WHAT THE EXERCISE ASKS: Make an exact copy of the lines, leaving the pictures out.

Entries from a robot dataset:
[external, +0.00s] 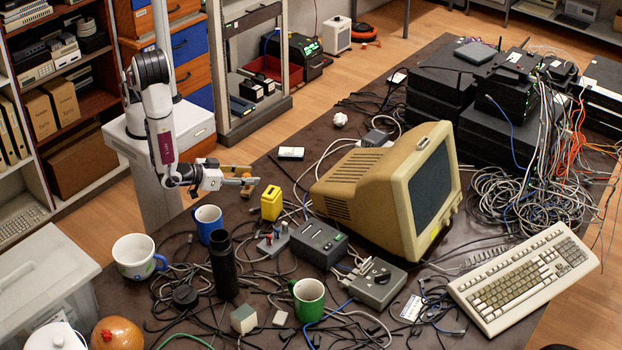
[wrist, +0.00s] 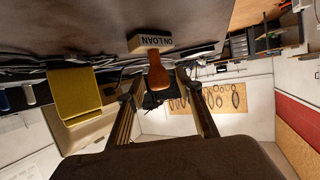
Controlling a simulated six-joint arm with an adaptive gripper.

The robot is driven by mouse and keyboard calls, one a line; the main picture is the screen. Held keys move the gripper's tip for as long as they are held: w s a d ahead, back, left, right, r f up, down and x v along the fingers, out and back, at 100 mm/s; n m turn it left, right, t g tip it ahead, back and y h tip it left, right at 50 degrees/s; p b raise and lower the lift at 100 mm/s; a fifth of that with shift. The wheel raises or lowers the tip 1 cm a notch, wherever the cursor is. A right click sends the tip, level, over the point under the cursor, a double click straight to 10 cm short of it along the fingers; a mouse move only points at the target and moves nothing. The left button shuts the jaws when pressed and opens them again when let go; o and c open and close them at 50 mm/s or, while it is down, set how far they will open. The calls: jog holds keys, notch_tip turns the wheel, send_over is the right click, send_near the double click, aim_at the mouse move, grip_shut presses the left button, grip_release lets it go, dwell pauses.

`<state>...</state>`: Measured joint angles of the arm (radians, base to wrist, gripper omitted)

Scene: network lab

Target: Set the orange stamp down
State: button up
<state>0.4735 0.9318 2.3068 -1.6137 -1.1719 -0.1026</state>
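The orange stamp shows in the wrist view, which is upside down. Its orange handle (wrist: 158,73) rises from a pale block base (wrist: 150,42) lettered ON LOAN. The base appears to stand on the dark tabletop, handle up. My gripper (wrist: 158,84) is open, with one finger on each side of the handle and visible gaps on both sides. I cannot tell how deep the handle is between the fingertips.
A yellow block (external: 271,203) stands close to my gripper; the wrist view shows it too (wrist: 76,95). A blue mug (external: 208,222), black cylinder (external: 222,265), grey box (external: 318,243) and beige monitor (external: 385,190) crowd the cable-strewn table. The tabletop behind the gripper is clearer.

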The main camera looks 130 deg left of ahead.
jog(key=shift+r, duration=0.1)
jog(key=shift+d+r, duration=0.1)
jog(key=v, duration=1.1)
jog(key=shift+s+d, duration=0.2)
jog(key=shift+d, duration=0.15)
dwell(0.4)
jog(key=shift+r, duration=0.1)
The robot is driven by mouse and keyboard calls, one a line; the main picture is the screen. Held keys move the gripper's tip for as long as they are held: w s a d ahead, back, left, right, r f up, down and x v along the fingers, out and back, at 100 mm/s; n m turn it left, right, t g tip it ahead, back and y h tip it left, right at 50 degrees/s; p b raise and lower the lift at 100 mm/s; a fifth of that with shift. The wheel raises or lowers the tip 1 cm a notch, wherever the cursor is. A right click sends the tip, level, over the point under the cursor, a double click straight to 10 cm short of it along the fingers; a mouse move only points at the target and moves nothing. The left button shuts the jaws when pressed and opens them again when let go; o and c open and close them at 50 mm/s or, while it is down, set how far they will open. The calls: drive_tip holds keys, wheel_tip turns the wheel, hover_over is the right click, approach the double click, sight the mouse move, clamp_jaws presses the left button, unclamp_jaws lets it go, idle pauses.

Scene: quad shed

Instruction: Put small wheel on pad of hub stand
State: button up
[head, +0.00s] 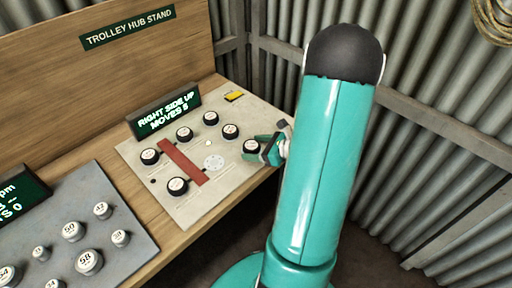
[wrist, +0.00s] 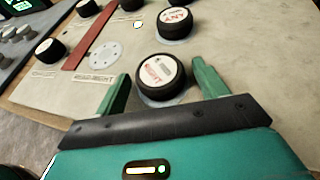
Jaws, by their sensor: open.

SOLUTION TO THIS TASK:
[external, +0.00s] 
[wrist, +0.00s] 
Controlling a simulated six-joint arm with an adaptive gripper.

The robot is driven by mouse and keyboard calls, one a line; the main picture is the screen. Held keys move the gripper's tip for as long as they are held: w s a d ahead, back, left, right, r f up, down and x v along the fingers, out and back, at 100 mm/s; n m turn it left, right, t g tip it ahead, back and y h tip it left, right at 50 degrees/s; p b raise and lower the lift at 100 mm/s; a fifth of that with shift. The wheel raises or lowers the tip 1 cm a notch, wherever the cursor is. A right click sends the tip, level, over the point under the cursor, a double click straight to 10 cm short of it along the fingers; a mouse move only points at the target and moves nothing. The left button shuts the jaws when pressed and opens them again when let go; o and c open and close them at 50 mm/s or, while it is down, set how far they will open. The calls: jog holds keys, notch_tip turns the wheel, send_over is the right click, send_near the double click, aim_at the mouse move, grip_shut presses the left button, grip_release lets it go, dwell pauses.

`<state>...</state>`: Measured joint angles of the arm (radians, base to wrist, gripper omitted)

Scene: network lab

Target: Set the orange stamp down
State: button up
<state>0.4735 0.9318 2.3068 -1.6137 -1.1719 -0.1026</state>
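The orange stamp shows in the wrist view, which is upside down. Its orange handle (wrist: 158,73) rises from a pale block base (wrist: 150,42) lettered ON LOAN. The base appears to stand on the dark tabletop, handle up. My gripper (wrist: 158,84) is open, with one finger on each side of the handle and visible gaps on both sides. I cannot tell how deep the handle is between the fingertips.
A yellow block (external: 271,203) stands close to my gripper; the wrist view shows it too (wrist: 76,95). A blue mug (external: 208,222), black cylinder (external: 222,265), grey box (external: 318,243) and beige monitor (external: 385,190) crowd the cable-strewn table. The tabletop behind the gripper is clearer.

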The main camera looks 130 deg left of ahead.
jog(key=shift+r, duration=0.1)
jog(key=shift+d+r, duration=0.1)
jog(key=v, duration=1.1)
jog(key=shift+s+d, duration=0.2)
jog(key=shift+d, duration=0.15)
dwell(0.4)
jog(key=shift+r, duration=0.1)
The robot is driven by mouse and keyboard calls, one a line; the main picture is the screen. Held keys move the gripper's tip for as long as they are held: w s a d ahead, back, left, right, r f up, down and x v along the fingers, out and back, at 100 mm/s; n m turn it left, right, t g tip it ahead, back and y h tip it left, right at 50 degrees/s; p b raise and lower the lift at 100 mm/s; a fifth of that with shift. The wheel raises or lowers the tip 1 cm a notch, wherever the cursor is. A right click sends the tip, level, over the point under the cursor, a double click straight to 10 cm short of it along the fingers; a mouse move only points at the target and moves nothing. The left button shuts the jaws when pressed and opens them again when let go; o and c open and close them at 50 mm/s or, while it is down, set how far they will open. The calls: drive_tip holds keys, wheel_tip turns the wheel, hover_over is the right click, approach the double click, sight the mouse move, clamp_jaws presses the left button, unclamp_jaws lets it go, idle pauses.

Scene: quad shed

Instruction: Put small wheel on pad of hub stand
State: button up
[head, +0.00s] 
[wrist, +0.00s] 
Jaws, by their sensor: open.

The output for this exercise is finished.